▶ **Job**:
Return, word for word, the lines from the line holding "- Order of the" through the line holding "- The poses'". Include both end lines and no others.

▶ **Data entries**:
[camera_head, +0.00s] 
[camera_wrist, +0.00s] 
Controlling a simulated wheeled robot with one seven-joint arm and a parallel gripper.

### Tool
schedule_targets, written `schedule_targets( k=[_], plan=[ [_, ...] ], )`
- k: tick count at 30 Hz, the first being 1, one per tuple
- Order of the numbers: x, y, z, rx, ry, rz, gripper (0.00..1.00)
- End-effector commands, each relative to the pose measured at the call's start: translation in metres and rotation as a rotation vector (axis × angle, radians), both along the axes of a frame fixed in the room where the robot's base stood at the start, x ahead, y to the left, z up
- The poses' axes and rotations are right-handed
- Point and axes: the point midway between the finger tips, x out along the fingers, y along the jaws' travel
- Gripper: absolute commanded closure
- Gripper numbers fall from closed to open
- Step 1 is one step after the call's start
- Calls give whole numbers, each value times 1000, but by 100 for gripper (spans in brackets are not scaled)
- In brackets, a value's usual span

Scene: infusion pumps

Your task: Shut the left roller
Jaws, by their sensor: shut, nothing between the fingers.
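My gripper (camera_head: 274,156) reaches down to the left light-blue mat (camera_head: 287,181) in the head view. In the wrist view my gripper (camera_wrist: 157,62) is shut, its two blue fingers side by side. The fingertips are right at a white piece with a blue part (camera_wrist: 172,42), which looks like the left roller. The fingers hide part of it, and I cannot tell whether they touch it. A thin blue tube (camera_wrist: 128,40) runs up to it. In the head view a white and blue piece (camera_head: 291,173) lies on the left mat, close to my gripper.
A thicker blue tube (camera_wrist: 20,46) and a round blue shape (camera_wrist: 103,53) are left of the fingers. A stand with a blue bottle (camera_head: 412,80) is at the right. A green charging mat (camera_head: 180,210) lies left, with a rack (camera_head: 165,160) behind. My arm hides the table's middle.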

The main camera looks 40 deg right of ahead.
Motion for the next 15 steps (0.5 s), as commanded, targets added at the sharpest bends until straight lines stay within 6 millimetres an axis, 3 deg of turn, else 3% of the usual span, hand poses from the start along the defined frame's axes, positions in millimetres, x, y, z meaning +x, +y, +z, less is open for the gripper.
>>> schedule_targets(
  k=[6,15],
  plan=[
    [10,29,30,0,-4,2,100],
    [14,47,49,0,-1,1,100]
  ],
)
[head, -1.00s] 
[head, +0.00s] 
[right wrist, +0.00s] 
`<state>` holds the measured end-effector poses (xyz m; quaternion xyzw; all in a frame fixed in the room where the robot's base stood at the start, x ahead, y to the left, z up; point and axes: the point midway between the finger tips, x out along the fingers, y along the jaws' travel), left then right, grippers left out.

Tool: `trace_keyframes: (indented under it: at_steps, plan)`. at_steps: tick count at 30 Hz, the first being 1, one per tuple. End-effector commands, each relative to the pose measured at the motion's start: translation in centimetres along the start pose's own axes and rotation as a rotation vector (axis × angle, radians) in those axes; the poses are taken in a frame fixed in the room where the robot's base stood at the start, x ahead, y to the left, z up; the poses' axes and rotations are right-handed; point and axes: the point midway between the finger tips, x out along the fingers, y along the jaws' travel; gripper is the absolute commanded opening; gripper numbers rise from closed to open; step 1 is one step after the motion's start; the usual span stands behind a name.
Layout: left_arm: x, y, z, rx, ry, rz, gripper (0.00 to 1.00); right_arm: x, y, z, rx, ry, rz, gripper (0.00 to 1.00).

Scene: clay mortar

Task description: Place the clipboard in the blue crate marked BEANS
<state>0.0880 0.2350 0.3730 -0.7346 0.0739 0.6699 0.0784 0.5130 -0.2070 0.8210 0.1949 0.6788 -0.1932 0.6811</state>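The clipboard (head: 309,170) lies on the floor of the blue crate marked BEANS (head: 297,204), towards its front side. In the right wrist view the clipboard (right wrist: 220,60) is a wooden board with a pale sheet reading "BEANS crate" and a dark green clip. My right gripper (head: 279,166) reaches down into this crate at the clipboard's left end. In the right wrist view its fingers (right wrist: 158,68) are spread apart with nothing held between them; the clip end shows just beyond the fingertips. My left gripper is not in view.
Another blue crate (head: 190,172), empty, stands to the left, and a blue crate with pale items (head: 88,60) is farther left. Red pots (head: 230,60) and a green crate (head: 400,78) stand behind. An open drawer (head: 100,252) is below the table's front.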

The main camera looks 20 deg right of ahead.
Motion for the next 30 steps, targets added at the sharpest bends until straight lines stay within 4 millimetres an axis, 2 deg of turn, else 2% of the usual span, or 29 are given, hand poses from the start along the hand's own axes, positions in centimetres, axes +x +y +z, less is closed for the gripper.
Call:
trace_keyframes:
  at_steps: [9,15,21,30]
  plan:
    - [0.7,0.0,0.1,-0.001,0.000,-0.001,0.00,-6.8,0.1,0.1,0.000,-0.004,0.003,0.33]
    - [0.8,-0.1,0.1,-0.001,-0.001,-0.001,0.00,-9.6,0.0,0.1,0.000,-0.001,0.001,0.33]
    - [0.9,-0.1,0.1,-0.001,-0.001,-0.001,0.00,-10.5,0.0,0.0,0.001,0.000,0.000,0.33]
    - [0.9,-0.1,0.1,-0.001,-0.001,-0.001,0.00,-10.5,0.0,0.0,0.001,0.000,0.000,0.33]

▶ **Written response**:
- Order of the numbers: x, y, z, rx, ry, rz, gripper (0.00..1.00)
- End-effector commands, each relative to the pose measured at the call's start: translation in metres and rotation as a rotation vector (axis × angle, radians), both along the axes of a frame fixed in the room where the robot's base stood at the start, x ahead, y to the left, z up
- The poses' axes and rotations are right-handed

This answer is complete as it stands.